Start Dataset content

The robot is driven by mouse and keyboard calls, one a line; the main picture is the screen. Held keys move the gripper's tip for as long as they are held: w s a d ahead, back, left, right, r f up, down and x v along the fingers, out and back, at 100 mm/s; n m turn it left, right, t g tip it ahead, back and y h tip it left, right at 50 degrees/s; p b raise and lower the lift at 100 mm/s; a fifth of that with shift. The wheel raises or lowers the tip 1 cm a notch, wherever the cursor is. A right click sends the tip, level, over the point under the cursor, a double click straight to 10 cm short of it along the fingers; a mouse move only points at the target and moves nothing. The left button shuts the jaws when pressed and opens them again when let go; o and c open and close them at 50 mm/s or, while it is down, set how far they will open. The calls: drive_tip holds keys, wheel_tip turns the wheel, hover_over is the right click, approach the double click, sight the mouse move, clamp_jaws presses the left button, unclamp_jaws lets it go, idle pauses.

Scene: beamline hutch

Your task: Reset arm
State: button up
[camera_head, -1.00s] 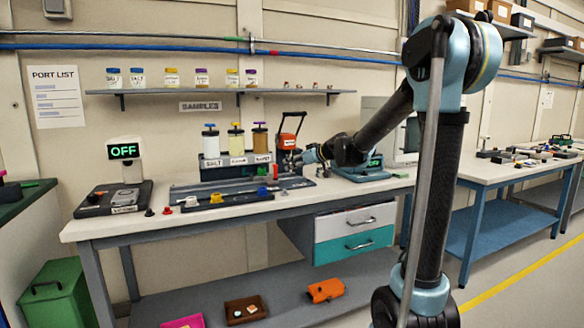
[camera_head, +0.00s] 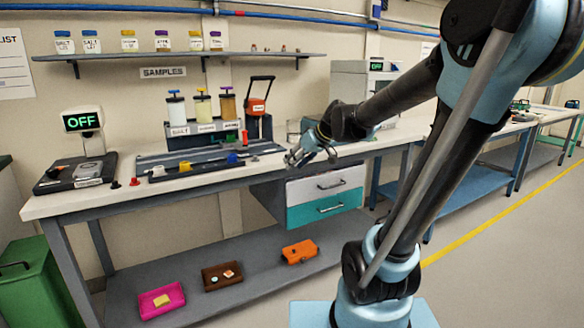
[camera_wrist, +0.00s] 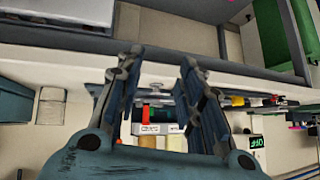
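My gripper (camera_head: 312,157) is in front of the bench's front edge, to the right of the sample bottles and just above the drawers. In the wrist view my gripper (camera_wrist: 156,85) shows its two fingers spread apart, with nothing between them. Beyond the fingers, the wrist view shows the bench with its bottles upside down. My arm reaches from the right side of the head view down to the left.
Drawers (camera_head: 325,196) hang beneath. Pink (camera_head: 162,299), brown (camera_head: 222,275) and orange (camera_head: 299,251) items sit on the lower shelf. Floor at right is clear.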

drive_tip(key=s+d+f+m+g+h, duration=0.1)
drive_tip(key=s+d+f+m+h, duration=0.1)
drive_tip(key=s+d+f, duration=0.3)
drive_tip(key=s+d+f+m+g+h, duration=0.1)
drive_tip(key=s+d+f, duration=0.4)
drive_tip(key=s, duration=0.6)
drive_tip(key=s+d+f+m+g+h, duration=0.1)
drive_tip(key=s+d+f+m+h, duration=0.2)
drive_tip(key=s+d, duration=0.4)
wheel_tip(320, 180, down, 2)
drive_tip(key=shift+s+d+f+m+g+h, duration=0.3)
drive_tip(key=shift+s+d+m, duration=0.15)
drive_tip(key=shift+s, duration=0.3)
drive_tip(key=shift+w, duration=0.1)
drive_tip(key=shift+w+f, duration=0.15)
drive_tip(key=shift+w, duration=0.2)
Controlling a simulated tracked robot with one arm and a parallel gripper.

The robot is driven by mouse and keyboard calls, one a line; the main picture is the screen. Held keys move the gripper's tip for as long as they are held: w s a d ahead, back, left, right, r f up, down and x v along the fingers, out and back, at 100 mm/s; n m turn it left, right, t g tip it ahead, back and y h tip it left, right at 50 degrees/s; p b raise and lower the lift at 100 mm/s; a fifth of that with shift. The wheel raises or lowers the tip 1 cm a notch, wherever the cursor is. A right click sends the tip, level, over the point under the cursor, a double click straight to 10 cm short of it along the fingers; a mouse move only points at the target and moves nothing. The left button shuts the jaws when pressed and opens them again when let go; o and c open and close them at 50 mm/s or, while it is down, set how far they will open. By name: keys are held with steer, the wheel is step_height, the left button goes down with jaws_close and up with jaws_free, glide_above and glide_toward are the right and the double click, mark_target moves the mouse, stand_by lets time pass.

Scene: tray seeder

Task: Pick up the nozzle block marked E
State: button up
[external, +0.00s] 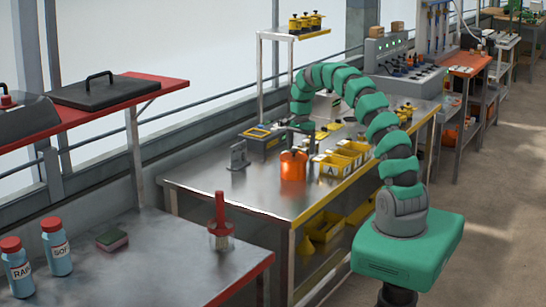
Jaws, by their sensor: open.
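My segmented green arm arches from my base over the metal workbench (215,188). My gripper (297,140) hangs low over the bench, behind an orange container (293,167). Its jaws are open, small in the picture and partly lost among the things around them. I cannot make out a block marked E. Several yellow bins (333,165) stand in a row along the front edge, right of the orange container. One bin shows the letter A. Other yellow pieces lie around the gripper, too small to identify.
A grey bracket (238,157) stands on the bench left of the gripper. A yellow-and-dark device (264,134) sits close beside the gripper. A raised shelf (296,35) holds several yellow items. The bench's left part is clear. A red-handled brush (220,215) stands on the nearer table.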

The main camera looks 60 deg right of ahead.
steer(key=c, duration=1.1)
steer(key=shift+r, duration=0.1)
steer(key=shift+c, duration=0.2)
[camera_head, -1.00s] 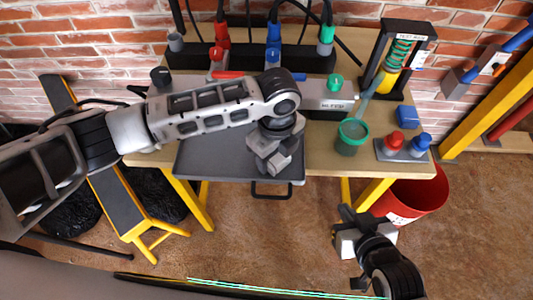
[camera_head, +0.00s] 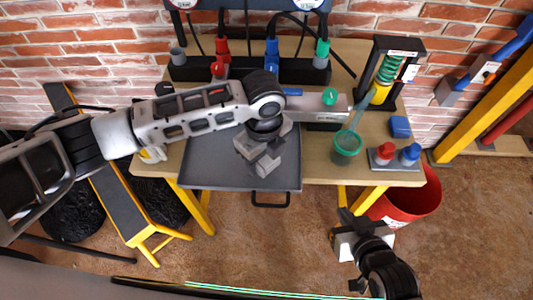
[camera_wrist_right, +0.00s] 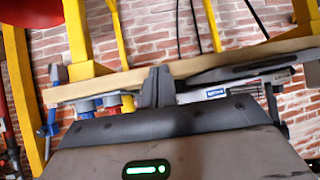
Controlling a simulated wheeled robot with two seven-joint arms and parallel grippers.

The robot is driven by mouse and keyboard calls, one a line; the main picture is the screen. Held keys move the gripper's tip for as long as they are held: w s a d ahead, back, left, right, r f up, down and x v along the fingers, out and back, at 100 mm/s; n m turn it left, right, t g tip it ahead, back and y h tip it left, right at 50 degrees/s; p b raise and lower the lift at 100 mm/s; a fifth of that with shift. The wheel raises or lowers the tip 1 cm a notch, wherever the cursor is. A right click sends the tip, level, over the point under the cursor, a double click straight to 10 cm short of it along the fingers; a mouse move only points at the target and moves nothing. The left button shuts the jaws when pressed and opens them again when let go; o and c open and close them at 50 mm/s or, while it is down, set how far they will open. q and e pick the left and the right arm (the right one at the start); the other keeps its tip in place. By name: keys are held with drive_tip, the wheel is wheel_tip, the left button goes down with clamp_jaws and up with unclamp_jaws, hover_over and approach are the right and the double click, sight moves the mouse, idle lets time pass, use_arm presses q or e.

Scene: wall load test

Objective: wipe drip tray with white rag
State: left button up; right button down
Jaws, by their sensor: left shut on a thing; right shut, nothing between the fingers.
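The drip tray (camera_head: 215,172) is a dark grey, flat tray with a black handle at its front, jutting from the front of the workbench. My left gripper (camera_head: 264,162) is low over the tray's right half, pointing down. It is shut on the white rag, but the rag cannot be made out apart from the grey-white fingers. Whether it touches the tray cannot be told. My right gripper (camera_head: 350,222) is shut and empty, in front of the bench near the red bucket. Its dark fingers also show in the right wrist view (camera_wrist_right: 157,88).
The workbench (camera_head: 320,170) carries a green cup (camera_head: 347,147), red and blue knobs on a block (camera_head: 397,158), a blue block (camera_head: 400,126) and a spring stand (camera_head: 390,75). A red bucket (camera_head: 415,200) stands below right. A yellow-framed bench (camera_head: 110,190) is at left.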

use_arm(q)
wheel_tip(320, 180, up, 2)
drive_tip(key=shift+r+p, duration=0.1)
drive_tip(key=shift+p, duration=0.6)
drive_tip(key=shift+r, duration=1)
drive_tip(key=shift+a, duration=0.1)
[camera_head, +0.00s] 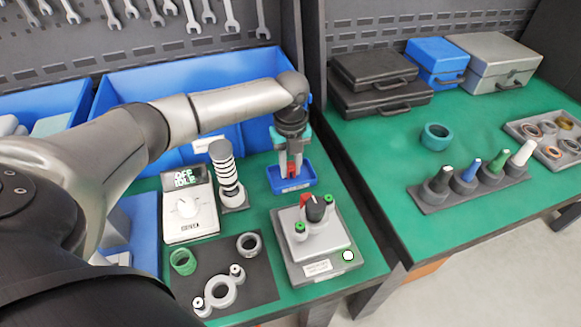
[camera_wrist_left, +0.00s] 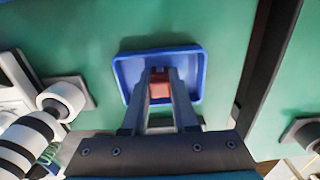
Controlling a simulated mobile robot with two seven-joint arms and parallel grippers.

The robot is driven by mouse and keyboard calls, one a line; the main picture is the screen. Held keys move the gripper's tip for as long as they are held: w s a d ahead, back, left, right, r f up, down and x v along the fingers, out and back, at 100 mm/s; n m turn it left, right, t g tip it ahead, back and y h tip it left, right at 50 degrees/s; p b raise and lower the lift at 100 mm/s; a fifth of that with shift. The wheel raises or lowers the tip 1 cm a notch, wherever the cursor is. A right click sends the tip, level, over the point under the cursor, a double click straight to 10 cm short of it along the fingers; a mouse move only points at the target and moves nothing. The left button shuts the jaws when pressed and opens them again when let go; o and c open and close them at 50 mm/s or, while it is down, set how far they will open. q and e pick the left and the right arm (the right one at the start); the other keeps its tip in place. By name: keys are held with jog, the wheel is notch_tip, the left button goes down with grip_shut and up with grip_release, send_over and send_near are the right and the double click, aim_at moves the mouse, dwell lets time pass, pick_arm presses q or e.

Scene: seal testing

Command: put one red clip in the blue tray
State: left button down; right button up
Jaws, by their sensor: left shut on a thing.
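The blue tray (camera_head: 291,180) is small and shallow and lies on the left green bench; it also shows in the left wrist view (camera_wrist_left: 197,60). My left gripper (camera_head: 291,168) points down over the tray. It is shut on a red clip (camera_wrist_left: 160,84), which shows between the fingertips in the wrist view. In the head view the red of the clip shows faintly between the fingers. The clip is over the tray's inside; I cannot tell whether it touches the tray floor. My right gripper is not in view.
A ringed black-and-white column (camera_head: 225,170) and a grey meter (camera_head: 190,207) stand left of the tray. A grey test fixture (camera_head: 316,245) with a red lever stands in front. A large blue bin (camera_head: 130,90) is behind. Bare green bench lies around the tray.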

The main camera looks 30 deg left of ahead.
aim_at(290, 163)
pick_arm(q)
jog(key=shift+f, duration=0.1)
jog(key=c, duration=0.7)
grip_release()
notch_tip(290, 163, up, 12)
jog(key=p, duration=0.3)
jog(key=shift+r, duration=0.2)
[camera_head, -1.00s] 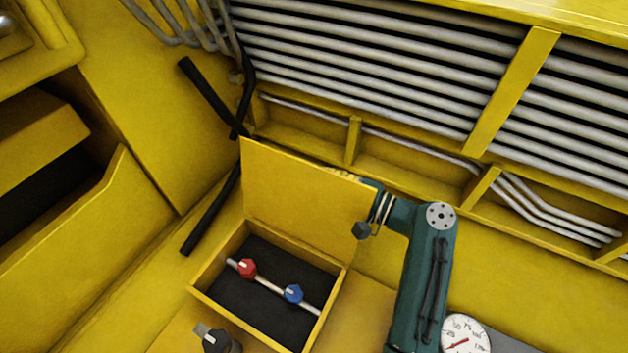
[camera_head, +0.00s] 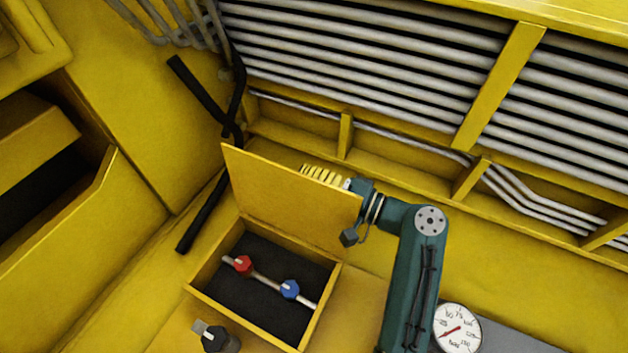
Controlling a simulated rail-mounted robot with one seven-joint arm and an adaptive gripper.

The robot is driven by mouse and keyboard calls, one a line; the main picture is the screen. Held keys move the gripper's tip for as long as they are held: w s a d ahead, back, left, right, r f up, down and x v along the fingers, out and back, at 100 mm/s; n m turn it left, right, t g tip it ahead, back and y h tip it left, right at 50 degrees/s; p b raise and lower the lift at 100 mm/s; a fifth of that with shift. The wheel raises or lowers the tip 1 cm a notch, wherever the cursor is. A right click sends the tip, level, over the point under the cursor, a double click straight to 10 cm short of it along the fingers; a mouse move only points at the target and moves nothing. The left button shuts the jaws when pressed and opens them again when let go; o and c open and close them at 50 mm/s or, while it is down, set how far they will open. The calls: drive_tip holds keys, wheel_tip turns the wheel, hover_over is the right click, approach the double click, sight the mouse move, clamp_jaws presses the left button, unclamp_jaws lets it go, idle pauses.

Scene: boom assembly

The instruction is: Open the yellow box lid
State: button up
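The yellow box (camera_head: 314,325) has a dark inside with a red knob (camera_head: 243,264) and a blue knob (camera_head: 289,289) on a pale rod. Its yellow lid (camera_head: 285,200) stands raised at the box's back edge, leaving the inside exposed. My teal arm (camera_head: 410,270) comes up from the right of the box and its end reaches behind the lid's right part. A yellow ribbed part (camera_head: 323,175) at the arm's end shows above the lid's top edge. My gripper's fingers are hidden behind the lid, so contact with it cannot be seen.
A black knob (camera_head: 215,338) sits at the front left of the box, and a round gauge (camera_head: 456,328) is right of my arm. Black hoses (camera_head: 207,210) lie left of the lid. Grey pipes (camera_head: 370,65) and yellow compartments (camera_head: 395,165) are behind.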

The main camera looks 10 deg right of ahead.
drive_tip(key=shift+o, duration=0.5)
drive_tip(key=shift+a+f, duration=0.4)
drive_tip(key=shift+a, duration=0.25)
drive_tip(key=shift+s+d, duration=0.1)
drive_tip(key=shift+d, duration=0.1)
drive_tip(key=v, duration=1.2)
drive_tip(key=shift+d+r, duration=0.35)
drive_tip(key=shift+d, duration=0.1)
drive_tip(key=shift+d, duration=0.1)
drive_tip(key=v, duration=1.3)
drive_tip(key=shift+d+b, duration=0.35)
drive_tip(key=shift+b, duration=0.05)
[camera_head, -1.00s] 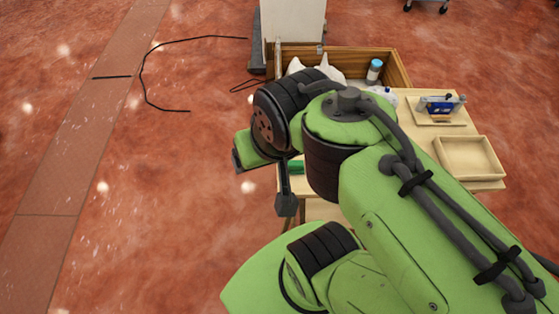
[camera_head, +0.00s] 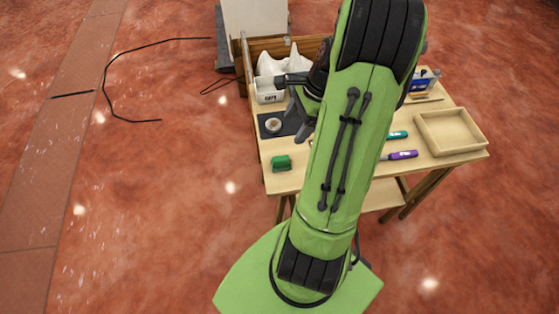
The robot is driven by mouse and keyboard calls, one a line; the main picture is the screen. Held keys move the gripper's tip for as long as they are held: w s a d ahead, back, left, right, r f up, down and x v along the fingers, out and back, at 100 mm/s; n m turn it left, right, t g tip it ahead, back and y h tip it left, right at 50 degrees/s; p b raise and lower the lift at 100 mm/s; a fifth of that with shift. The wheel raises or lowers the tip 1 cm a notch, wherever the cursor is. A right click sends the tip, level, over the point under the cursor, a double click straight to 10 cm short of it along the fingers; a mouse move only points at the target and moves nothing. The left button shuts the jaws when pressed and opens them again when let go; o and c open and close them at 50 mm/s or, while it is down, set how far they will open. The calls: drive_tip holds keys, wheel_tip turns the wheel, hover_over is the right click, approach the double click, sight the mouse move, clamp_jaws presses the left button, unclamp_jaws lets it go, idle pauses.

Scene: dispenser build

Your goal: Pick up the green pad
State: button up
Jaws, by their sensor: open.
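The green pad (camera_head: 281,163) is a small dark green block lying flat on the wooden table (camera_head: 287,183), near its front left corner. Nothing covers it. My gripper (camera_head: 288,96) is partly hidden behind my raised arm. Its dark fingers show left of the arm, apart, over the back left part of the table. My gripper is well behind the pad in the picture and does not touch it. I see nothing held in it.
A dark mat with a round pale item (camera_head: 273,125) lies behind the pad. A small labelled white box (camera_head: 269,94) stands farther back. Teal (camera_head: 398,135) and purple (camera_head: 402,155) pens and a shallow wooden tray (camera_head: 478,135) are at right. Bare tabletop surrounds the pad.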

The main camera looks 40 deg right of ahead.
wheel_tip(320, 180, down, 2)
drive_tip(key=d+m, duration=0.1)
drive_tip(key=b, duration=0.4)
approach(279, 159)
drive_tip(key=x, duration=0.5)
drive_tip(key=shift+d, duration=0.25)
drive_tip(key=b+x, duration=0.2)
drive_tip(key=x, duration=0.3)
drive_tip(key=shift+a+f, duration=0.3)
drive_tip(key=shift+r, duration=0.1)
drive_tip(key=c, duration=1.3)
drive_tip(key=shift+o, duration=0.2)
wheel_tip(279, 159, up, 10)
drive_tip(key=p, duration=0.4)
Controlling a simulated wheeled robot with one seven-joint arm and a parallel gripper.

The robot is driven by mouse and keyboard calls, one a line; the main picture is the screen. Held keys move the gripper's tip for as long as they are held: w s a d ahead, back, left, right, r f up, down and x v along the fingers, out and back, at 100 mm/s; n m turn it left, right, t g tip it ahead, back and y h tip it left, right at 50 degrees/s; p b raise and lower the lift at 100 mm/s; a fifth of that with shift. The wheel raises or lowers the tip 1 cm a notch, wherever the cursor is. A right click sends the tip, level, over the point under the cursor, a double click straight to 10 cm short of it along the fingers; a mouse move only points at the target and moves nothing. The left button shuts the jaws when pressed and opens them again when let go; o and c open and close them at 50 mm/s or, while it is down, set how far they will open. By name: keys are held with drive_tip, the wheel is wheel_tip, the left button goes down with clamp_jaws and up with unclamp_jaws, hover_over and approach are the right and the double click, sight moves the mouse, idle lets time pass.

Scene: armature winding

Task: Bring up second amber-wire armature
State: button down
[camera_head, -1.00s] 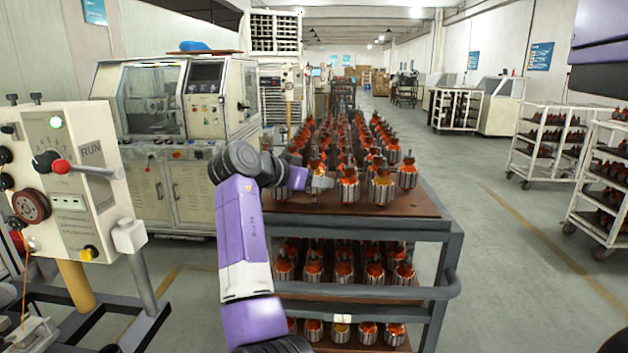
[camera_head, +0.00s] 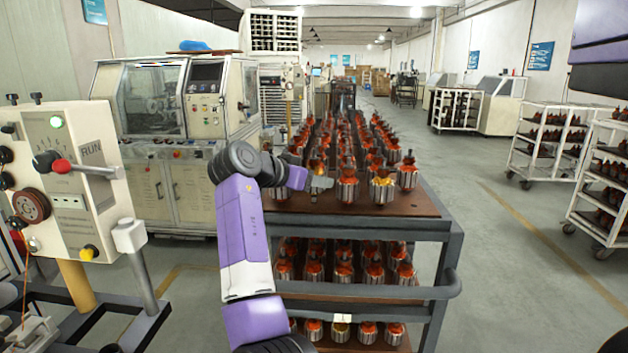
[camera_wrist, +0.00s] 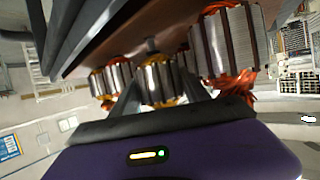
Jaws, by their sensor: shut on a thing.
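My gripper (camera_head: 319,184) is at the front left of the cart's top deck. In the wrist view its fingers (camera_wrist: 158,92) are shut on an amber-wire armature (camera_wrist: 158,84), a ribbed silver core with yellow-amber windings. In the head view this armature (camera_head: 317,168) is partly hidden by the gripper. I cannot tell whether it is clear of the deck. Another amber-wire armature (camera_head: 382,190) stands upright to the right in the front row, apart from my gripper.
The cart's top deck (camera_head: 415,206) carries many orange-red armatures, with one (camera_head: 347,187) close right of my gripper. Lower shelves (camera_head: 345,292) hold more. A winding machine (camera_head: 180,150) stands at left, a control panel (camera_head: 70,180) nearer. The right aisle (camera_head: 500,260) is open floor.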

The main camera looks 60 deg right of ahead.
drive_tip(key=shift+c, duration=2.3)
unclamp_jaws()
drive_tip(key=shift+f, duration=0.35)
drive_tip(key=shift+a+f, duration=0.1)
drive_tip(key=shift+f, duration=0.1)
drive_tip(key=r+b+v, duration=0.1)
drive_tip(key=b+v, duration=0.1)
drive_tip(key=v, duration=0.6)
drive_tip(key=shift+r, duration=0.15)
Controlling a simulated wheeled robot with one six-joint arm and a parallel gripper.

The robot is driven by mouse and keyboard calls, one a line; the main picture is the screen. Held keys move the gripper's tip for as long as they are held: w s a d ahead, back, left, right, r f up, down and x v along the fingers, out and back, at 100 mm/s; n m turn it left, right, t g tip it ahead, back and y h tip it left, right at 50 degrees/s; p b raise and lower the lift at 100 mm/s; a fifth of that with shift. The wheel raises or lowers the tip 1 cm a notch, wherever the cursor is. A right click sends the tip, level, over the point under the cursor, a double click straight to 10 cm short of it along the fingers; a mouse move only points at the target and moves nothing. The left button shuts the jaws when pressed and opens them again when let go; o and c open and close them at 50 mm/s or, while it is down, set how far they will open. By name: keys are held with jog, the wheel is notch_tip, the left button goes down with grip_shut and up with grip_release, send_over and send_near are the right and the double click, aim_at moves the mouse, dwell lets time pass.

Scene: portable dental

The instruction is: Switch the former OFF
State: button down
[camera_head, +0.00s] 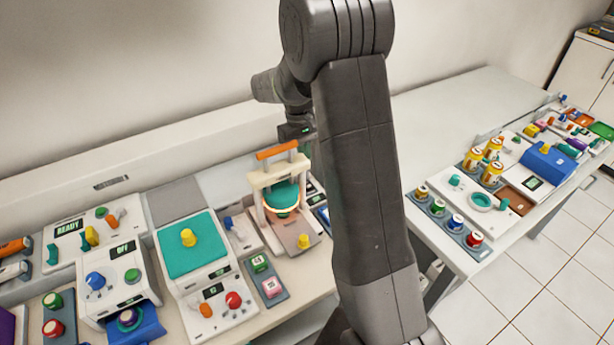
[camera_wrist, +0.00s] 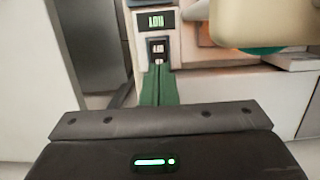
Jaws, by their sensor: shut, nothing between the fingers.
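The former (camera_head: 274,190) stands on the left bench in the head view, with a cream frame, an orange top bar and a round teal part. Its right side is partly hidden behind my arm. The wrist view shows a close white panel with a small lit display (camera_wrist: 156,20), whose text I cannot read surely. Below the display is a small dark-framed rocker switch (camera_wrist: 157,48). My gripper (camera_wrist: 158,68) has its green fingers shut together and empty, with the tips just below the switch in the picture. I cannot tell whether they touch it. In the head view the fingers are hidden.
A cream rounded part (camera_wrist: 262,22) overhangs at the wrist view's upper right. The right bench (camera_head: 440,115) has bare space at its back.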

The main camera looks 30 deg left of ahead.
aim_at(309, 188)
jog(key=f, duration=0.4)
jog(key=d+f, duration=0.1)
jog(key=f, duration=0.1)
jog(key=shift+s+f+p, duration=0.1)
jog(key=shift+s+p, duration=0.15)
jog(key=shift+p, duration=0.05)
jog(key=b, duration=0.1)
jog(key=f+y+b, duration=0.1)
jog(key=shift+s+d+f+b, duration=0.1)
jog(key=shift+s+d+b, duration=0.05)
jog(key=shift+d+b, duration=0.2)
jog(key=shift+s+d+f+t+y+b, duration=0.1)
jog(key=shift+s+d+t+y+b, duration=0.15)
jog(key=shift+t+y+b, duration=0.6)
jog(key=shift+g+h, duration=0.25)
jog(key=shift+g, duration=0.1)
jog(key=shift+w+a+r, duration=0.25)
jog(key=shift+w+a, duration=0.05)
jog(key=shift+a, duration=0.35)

End Dataset content

Identify every line above that includes the word "grippers", and show those lines.

Controlling a simulated wheeled robot with two seven-joint arms and parallel grippers.
Controlling a simulated mobile robot with two seven-joint arms and parallel grippers.

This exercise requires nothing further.